A Woman in Berlin

Tam Eastley reviews one of the most controversial and poignant books to emerge from Russian-occupied Berlin in 1945…

A Woman in Berlin (Eine Frau in Berlin) by Anonymous is a true diary account of the postwar city from April 20 – June 22 1945. Written by a well educated 34-year-old German woman and professional journalist alleged to be one Marta Hillers, the startlingly frank narrative is an eye opening chronicle of the fall of Berlin to the Russian Red Army.

The first 65 pages of the account are spent in frightened expectation of the Russian liberation during the last few days of the Allies’ bombing campaign. Rumours of Russian drunkenness and brutality are passed around the city in conversations at breadlines and whilst burying corpses.

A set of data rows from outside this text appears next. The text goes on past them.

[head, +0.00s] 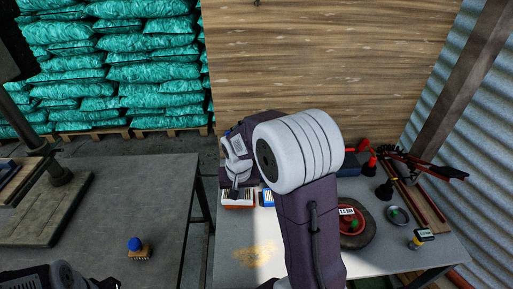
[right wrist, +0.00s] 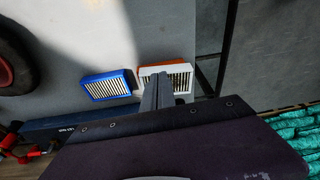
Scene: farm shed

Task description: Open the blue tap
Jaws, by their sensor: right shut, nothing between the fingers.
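I cannot make out a blue tap for certain in either view. A small item with a round blue top (head: 135,243) and a tan, brush-like base stands on the left table.
A blue pleated filter (right wrist: 109,85) lies beside the orange one. On the right table (head: 238,232) are a red-hubbed wheel (head: 350,240), a plunger-like black item (head: 384,189) and red-handled tools (head: 420,165). A gap separates it from the left table (head: 150,190). Teal sacks (head: 110,60) are stacked behind.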

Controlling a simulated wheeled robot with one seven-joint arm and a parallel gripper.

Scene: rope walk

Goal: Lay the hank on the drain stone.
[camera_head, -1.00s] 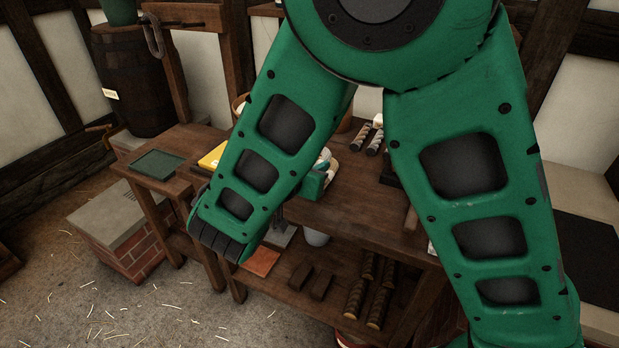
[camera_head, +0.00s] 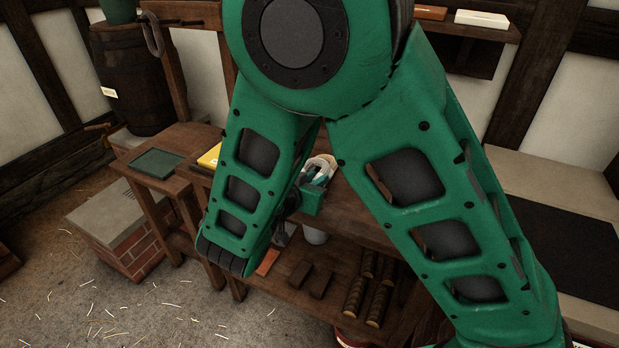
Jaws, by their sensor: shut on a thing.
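My gripper (camera_head: 317,180) shows as a small green body beyond my arm, over the wooden bench. It is shut on a pale looped bundle, which looks like the hank (camera_head: 322,160); its fingertips are small and partly hidden. I cannot tell whether the hank touches the bench top. The drain stone looks to be the grey slab (camera_head: 92,221) on a low brick base at the left, with a small dark grate at its far right. The slab's top is bare and stands well away from my gripper.
The wooden bench (camera_head: 350,205) lies between, its lower shelf holding dark blocks (camera_head: 321,280) and several rope-wound rods (camera_head: 379,302). A side table with a green tray (camera_head: 157,163) stands beside the drain stone. A barrel (camera_head: 140,80) stands behind. The straw-strewn floor in front is open.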

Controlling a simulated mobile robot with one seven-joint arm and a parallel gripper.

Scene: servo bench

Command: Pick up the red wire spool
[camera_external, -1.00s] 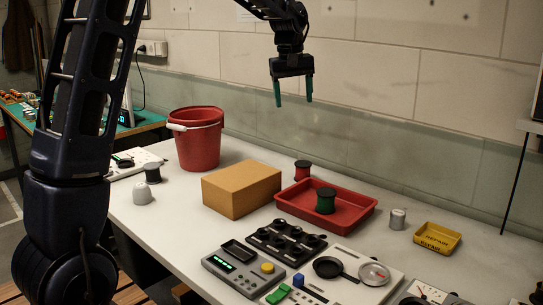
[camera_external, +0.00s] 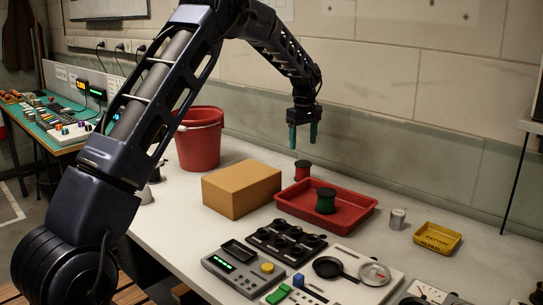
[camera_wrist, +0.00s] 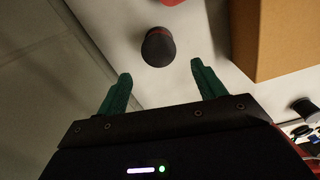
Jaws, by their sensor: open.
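The red wire spool (camera_external: 303,170) stands upright on the bench behind the red tray, with dark flanges and a red winding. In the wrist view the spool (camera_wrist: 158,48) shows mostly its dark top flange, a little ahead of the fingertips. My gripper (camera_external: 303,147) hangs above the spool with its green fingers pointing down. The fingers are apart and nothing is between them. In the wrist view my gripper (camera_wrist: 161,68) has the spool lined up roughly with the gap between its fingers, not touching.
A cardboard box (camera_external: 241,189) stands close to the left of the spool. The red tray (camera_external: 358,220) holds a green spool (camera_external: 325,201). A red bucket (camera_external: 199,140) stands further left. The wall (camera_external: 400,130) runs behind. Bench devices (camera_external: 243,272) lie in front.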

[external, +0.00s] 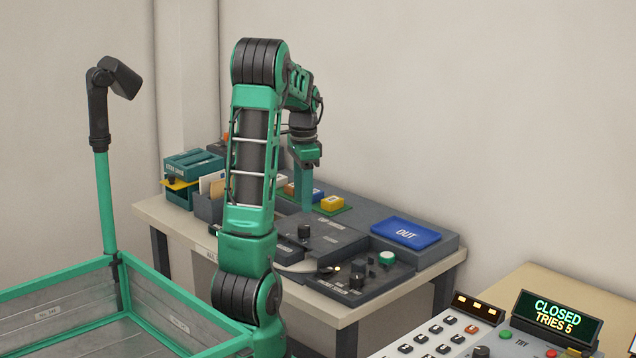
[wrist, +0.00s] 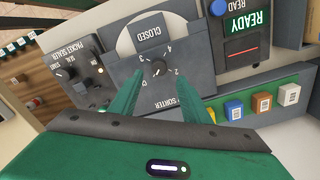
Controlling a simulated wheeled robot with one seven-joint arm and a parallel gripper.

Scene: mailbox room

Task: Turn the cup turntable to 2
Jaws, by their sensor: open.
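The sorter panel (wrist: 190,82) carries a small dark dial knob (wrist: 160,68) with numbers around it, 2 among them. The knob's pointer is too small to read surely. In the external view my gripper (external: 303,205) points down above the knob (external: 304,232). No contact can be made out. The turntable's pale edge (external: 300,267) shows at the front.
A packet sealer panel (wrist: 80,70) with knobs lies on one side. A screen reading READY (wrist: 249,22) and colored blocks (wrist: 261,103) are on the other. A blue OUT tray (external: 405,233) lies at the desk's right. A keypad console (external: 450,335) shows CLOSED, TRIES 5.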

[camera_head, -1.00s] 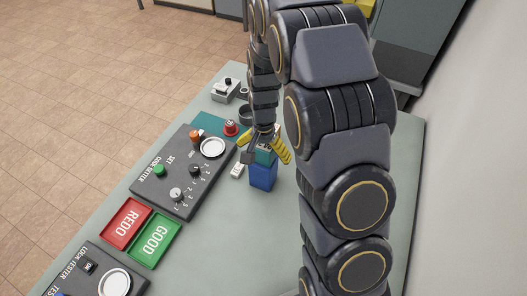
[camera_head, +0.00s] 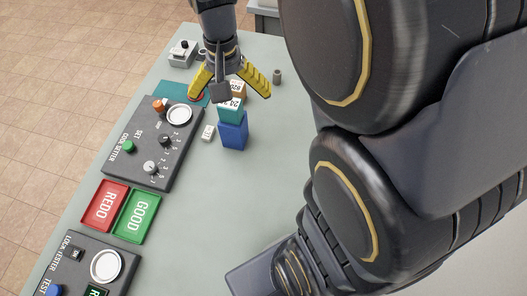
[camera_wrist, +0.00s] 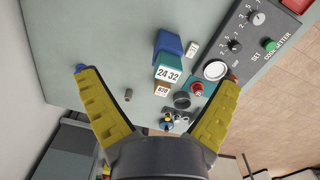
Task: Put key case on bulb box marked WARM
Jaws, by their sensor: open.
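My gripper (camera_head: 230,92) is open and empty, its yellow fingers spread above a group of small boxes. Its fingers also show in the wrist view (camera_wrist: 156,78). A blue box (camera_head: 235,133) stands on the table. A teal box (camera_head: 231,115) with a white label reading "24 32" in the wrist view (camera_wrist: 168,73) appears to sit on it. A smaller brown box (camera_wrist: 162,89) marked "620" adjoins the teal one; whether it rests on it is unclear. I can read no WARM marking and cannot pick out a key case.
A small dark cylinder (camera_head: 277,76) stands behind right. The table right of the boxes is clear.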

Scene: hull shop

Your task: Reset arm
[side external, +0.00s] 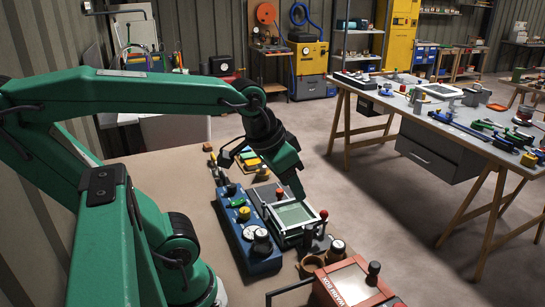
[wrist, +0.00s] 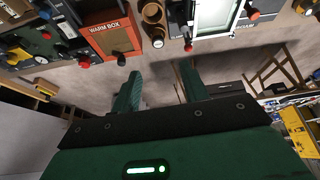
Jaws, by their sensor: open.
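My green arm reaches in from the left in the side external view. My gripper (side external: 296,187) hangs above the bench, over the far part of a grey device with a pale green window (side external: 296,215). In the wrist view my gripper (wrist: 161,88) shows two green fingers apart with nothing between them. The side view does not clearly show the gap between the fingers or whether a fingertip touches the device.
A blue box with knobs (side external: 262,262) lies left of the grey device. A red warm box (side external: 345,285) and brown cups (side external: 310,264) stand at the near side. The bench top (side external: 180,185) has bare room at the back left. A second table (side external: 440,115) stands apart.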

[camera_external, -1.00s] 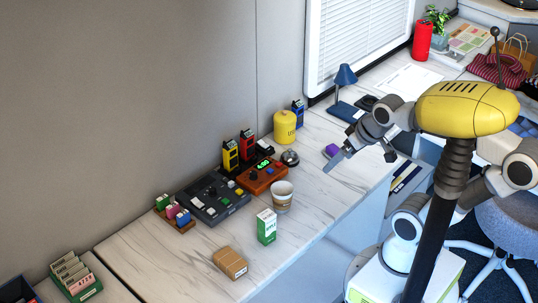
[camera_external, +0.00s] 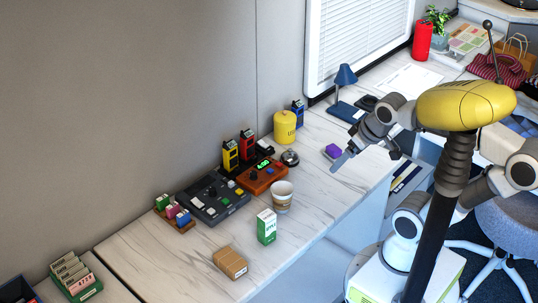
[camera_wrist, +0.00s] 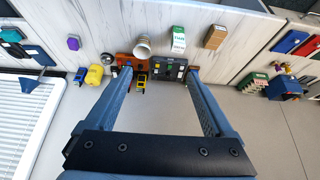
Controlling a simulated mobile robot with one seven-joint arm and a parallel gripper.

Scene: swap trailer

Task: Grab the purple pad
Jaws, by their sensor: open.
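The gap between the fingers is hard to see there.
A yellow canister (camera_external: 285,127), a bell (camera_external: 290,158), an orange device (camera_external: 262,177) and a paper cup (camera_external: 282,197) stand left of the pad. A blue lamp (camera_external: 345,77) stands behind. The counter immediately around the pad is mostly clear.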

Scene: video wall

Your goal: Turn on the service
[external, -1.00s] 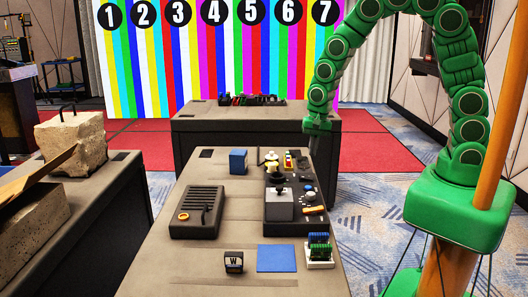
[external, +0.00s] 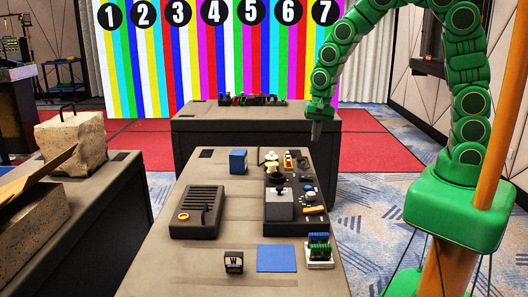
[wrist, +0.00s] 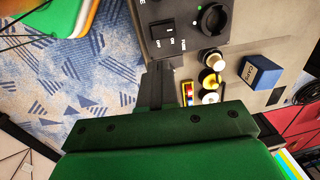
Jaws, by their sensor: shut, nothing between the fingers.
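A dark control panel (external: 290,212) lies on the right side of the near table. In the wrist view its corner shows a black rocker switch (wrist: 163,31) with small white lettering beside it, which seems to mark on and off. A round black knob (wrist: 213,19) sits beside the switch, with a small green light near it. No control is clearly labelled service. My gripper (external: 315,138) is shut and empty, held above the table's far right edge. In the wrist view my gripper (wrist: 157,68) points towards the panel edge near the switch; whether it touches is unclear.
A grey vented box (external: 196,213), a blue square (external: 276,258) and a small W block (external: 233,262) lie on the table. Patterned carpet to the right is open floor.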

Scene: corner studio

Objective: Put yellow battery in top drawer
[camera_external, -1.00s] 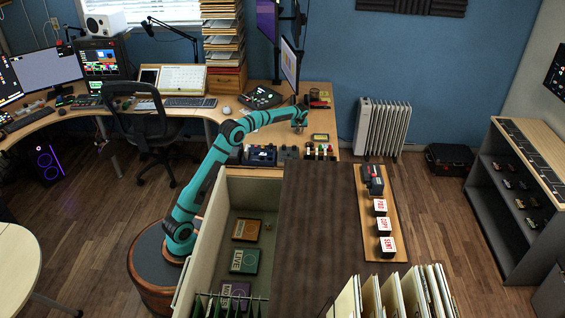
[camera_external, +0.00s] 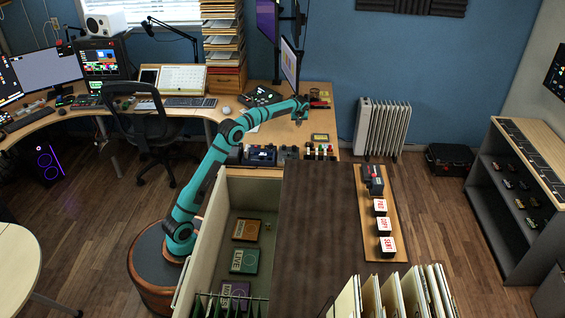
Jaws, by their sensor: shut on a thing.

The author and fellow residents of her near-demolished apartment building huddle in the basement, running outside only to collect food and news. The author calls herself and her neighbours “cave dwellers”, as their lives have begun to revolve around the basement, their only place of temporary safety.

As the bombings come to a slow and bloody end, the men of the Red Army storm the city, finding a capital in utter ruin. “Berliner Strasse looked desolate, half torn-up and barricaded off,” writes the author. Hasenheide was destroyed, “(o)ur own troops had felled all the trees to have a clear field for shooting. The ground was scored with trenches strewn with rags, bottles, cans, wires, ammunition.”

When planes weren’t swooping overhead and when bombs weren’t exploding, the city was eerily quiet, “(…) nothing but an oppressive silence broken by our own footsteps.”

The city was not only destroyed, it was also completely defenceless. As the Russians swooped into a Berlin completely devoid of men and protection, it was the women who bared the brunt of the soldiers’ violent anger and desire.

For pages, the anonymous woman describes rape after rape after rape; her own, and others’. The first time for her takes place on a crumbling staircase just beside the closed door of the safe basement, which was slammed quickly in her face by her fellow “cave dwellers” as she was trying to escape from the groping hands of Russian soldiers.

Some further sexual encounters are used to gain protection and food. It becomes obvious to the reader, and the author, that it is a time when one’s own survival quickly takes precedence over everything else.